A. I. : le process est comparable à celui des fictions télévisées. Les auteur.rices.s ont souvent en tête une personne en particulier lorsqu’ils écrivent leurs textes. Nous avons aussi travaillé avec Paradiso et un directeur de casting nous a aidé à trouver les meilleurs acteurs et actrices pour cette série.
IN : combien de temps a duré cette période créative et quel est le coût de ce projet ?
A. I. : Le projet a été lancé il y a deux ans et demi. Ce process prend du temps.
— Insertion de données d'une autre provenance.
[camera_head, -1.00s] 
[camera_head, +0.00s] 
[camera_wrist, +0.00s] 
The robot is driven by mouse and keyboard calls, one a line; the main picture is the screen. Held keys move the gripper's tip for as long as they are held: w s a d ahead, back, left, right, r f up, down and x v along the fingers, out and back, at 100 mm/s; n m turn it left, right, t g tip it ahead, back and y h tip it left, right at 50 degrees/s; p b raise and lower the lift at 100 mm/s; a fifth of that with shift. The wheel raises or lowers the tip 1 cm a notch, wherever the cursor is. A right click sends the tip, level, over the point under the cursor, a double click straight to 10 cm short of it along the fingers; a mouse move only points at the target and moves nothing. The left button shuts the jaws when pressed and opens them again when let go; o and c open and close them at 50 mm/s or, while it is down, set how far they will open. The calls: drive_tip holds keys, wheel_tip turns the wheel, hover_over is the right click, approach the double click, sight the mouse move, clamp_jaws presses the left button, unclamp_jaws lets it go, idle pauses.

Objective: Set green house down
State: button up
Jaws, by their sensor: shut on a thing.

Quant à son coût, nous préférons ne pas le dévoiler comme nous ne précisions pas non plus le nombre d’abonnés que compte Audible en France ou dans les autres pays où nous sommes présents.
IN : ces séries audios exclusives sont-elles appelées à se multiplier sur votre plateforme ?
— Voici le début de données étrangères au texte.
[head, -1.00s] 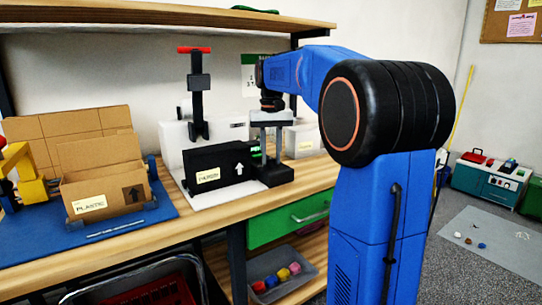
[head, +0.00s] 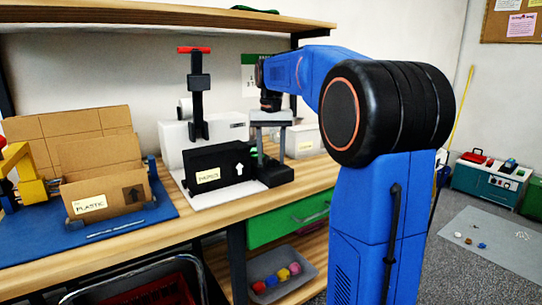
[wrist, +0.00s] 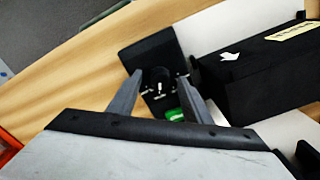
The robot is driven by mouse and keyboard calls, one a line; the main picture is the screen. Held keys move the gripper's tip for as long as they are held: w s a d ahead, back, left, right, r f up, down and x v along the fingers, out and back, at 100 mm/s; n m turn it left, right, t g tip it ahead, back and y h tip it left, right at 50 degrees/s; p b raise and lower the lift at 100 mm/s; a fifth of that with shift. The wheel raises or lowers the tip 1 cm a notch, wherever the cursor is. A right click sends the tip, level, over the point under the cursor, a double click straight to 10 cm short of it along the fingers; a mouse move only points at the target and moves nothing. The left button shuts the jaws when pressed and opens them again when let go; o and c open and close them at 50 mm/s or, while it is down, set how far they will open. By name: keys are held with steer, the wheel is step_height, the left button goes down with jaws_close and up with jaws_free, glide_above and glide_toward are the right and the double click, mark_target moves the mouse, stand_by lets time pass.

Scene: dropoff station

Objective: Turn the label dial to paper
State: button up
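The dial is a dark round knob with a pale mark (wrist: 158,80) on a black base, which shows in the head view (head: 276,175) at the right of the black box. My gripper (wrist: 162,76) points down over it, fingers apart on either side of the knob. I cannot tell whether they touch it. In the head view my gripper (head: 270,145) hides the knob. The black box (head: 225,158) carries a label (head: 208,175) that seems to read PAPER, and a white arrow. A green patch (wrist: 175,114) shows beside the dial base.
A white machine with a black, red-topped post (head: 198,85) stands behind the box. At left, a cardboard box labelled PLASTIC (head: 105,185) sits on a blue mat (head: 60,235). A green drawer (head: 285,220) and a grey bin of coloured pieces (head: 275,285) are below the bench.

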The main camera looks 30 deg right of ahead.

A. I. : nous avons lancé notre première série il y a un an et demi et nous prévoyons d’en proposer une nouvelle tous les six mois. Même si nous ne divulguons pas nos chiffres d’audience, ces séries figurent toujours en tête de notre classement des palmarès des contenus les plus écoutés pendant plusieurs semaines voire même plusieurs mois. Ce fut le cas avec notre thriller Killer Social Club dont les épisodes étaient lus notamment par Mathieu Kassovitz, Vincent Elbaz et Fred Testot. Les méditations guidées de Bernard Werber sont, elles aussi, numéro 1 depuis un mois.
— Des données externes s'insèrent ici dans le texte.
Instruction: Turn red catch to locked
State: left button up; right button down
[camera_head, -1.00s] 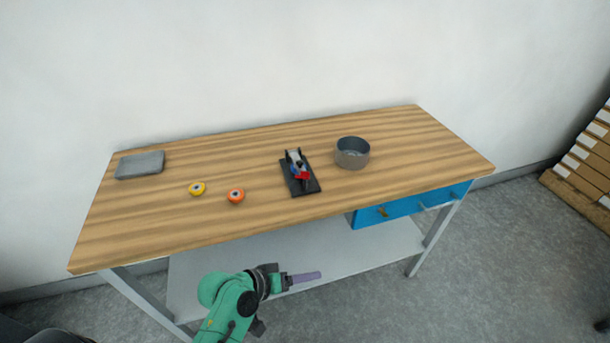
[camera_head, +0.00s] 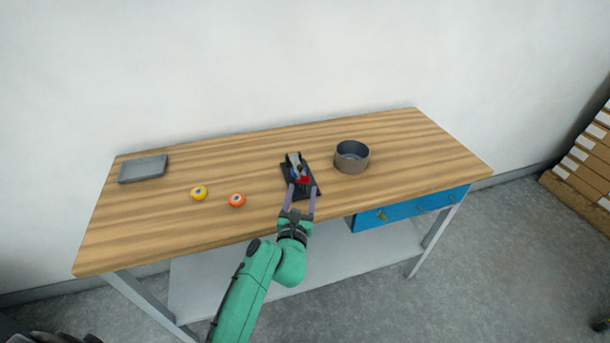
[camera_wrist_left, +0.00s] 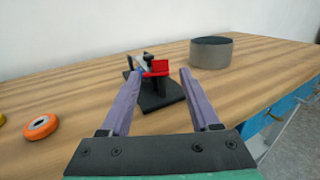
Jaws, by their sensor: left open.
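The red catch (camera_head: 303,180) is a small red piece on a black-based device (camera_head: 308,192) that stands on the wooden table. In the left wrist view the red catch (camera_wrist_left: 160,67) stands up on the device, next to a blue part. My left gripper (camera_head: 301,188) is open, with its two purple fingers at the front of the device. In the left wrist view the fingers (camera_wrist_left: 156,80) stand to either side of the red catch, with a gap on both sides. I cannot tell the catch's exact setting. My right gripper is not in view.
A round grey bowl (camera_head: 351,158) stands just right of the device. An orange roll (camera_head: 236,200) and a yellow roll (camera_head: 199,193) lie to its left. A grey tray (camera_head: 143,169) is at the far left. A blue drawer (camera_head: 410,206) hangs under the table's right front.

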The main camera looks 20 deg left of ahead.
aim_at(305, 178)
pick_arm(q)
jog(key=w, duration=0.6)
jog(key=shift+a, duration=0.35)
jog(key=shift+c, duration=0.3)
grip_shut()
IN : les contenus audios sont de plus en plus populaires en France. Quel est le potentiel de croissance de ce marché ?
A. I. : il est très important et il suffit pour cela de comparer la situation en France à celle d’autre pays qui sont nettement en avance sur nous. Dans notre pays, les livres audio représentent moins de 2% du marché du livre. En Allemagne, ce chiffre se situe entre 6% et 7% et il dépasse les 10% aux Etats-Unis soit plus que la valeur des ventes de livres numériques. Nous sommes donc encore très loin d’avoir atteint un plateau en France. Il nous faut toutefois relever trois enjeux principaux pour que ce marché continuer de se développer rapidement.
IN : quels sont-ils ?
A. I. : le premier enjeu est structurant. L’offre doit se développer et être plus riche. Ce marché doit aussi se professionnaliser. Nous avons besoin notamment d’auteurs et de scénaristes spécialisés dans l’audio. Le troisième enjeu porte sur la monétarisation. Aujourd’hui encore, la plupart des podcasts sont gratuits mais le temps est venu de proposer des offres catégorisées et payantes. Nous sommes sur ce modèle premium mais il y a encore peu d’acteurs sur ce marché. La monétarisation permettra de développer de manière pérenne notre secteur. Ce tournant commence à être pris grâce aux jeunes notamment grâce au boom des enceintes connectées. Les parents sont aujourd’hui prêts à payer un abonnement pour que leurs enfants écoutent des contenus de qualité et éditorialisés. L’audio suit la même tendance que celle qui a touché la télé et le cinéma il y a quelques années.
IN : votre marché a-t-il évolué durant la crise sanitaire ?
A. I. : sans aucun doute. Avant le premier confinement, les gens avaient l’habitude d’écouter des contenus audios tout en faisant autre chose. Mais depuis, « l’écoute exclusive » s’est nettement développée car les auditeurs ont réalisé qu’une expérience sonore était une manière de se déconnecter et de faire appel à leur imagination. Cela explique pourquoi les deux-tiers de nos contenus sont écoutés entre 18 et 22 heures et qu’un tiers de nos auditeurs les apprécie en couple. L’audio premium est donc encore appelé à se développer en France.